Curriculum RPE



While religion is the experience and expression of a faith, Religious Education (RE) is the opportunity to learn about religion – what the beliefs and practice of a faith are, how a person’s way of living reflects the religious teachings, the similarities amongst teachings of diverse faiths, and the chance to develop respect for others through a better understanding of those different faiths that make up our society. 

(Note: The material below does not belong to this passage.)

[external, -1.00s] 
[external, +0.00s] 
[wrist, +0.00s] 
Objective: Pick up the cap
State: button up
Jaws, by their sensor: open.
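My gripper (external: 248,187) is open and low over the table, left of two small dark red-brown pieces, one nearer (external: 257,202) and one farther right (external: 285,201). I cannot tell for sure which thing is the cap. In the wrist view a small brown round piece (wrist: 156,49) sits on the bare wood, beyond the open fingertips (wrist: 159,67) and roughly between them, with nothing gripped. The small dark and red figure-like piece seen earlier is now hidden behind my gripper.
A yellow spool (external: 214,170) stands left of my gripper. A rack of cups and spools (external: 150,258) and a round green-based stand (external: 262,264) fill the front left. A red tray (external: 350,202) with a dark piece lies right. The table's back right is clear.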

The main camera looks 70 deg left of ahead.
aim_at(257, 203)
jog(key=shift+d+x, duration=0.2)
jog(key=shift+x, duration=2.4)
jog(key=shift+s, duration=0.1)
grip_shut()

RE enables challenging questions about the meaning and purpose of life to be explored.  Pupils can think about what is right and wrong, and the consequences of such.  The delivery of this subject takes account of The Education Act 1996, The Schools Standards and Framework Act 1998, and The Education Act 2002.


Aims :

RE aims to equip students with sufficient knowledge and understanding to appreciate some basic beliefs of (and the impact of these on) others, whilst developing a strong sense of self worth and value.  We try to enhance a student’s spiritual, moral, cultural and social development.  As education develops into their mid teens, we aim to enable student’s to make reasoned and informed judgments about various moral issues in life  – issues such as abortion, capital punishment, drug use, human rights - and be able to see how religion can play a vital role in these dilemmas for many people.  Through quality religious education we aim to make a valued contribution towards community cohesion.

One World – Many Faiths :

In the foundation class and primary department children are taught to learn to respect and value adults and peers.  They learn to avoid misapprehensions and negative attitudes towards others.  Learning opportunities enable children to become aware of, explore and question differences in gender, ethnicity, language, religion and culture.

Ravenshall follows the Kirklees Agreed Syllabus for RE – “One World, Many Faiths”.  RE is a statutory, core subject, taught throughout Key Stages 1 to 4. In the early years knowledge and understanding of the world forms the foundation for future work in RE.  In Key Stage 1 & 2 Christianity and Islam are studied.  Hinduism is covered where appropriate.  Pupils study Christianity and Islam in Key Stage 1.  In the Foundation and Primary Department work is assessed on the teacher’s knowledge of individual pupils and recorded appropriately.  In Key Stage 2 (juniors) an Eastern religion (Buddhism and/or Sikhism) is added to the learning.  The study of these faiths is continued in Key Stages 3 & 4 with the addition of Judaism & Hinduism.  Pupils receive their entitlement for RE of one hour per week, though in KS1 & 2 this can be done as block learning over a whole day or so to allow quality learning and incorporate excellence and enjoyment principles.

The key change to this syllabus (2007 – 2012) from its predecessor is that pupils learn through a “concept based” approach to learning.  By this method, pupils generally begin learning through a common experience that all can relate to.  This is then placed into a general religious context, and finally to a specific religious context.  An example of this would be: –1) Journeys – Pilgrimages - Hajj or Lourdes, 2) Heroes – Religious leaders – Jesus or Muhammad pbuh. 

Curriculum / Implemetation :


Through teaching the subject we try to develop skills of communication, enquiry, investigation, and expression.  Pupils are encouraged to work with others, improve their own learning, develop empathy, apply their learning, use creative thinking, and evaluate what they, and others, think, believe or do.  We try to foster an open mind approach while giving much respect for individual rights to own beliefs.  Students are encouraged to appreciate our world and the work of individuals who strived to make this a better place, for example, Martin Luther King Jnr, Peter Benenson.


The two key strands to the curriculum are:

1) beliefs and teachings (and leaders)

2) practices and ways of life (commitment, responsibilities, rituals, spirituality)

Assessment (Secondary Deptartment)

Assessment became a statutory requirement within RE from 2007, however this good practice has been carried out for the past few years giving us valuable information to enable tracking pupil progress and enabling targets for development.  Levels from assessed pieces of work are collected approximately twice a year.  Whole class targets are shared with the group at the beginning of a lesson.  Targets for assessed pieces of work are given to pupils using “pupil-speak” terminology, for example ` I can retell a story’, or ‘I can tell you what’s the same in another religion’.

Students in Key Stage 4 (years 10 and 11), working between levels 1 and 3, study units for the accredited Entry Level Certificate in RE that AQA offer.   All students carry out “Beliefs and Values” challenges from the ASDAN (Award Scheme Development and Accreditation Network) which incorporates students operating within the Pscales.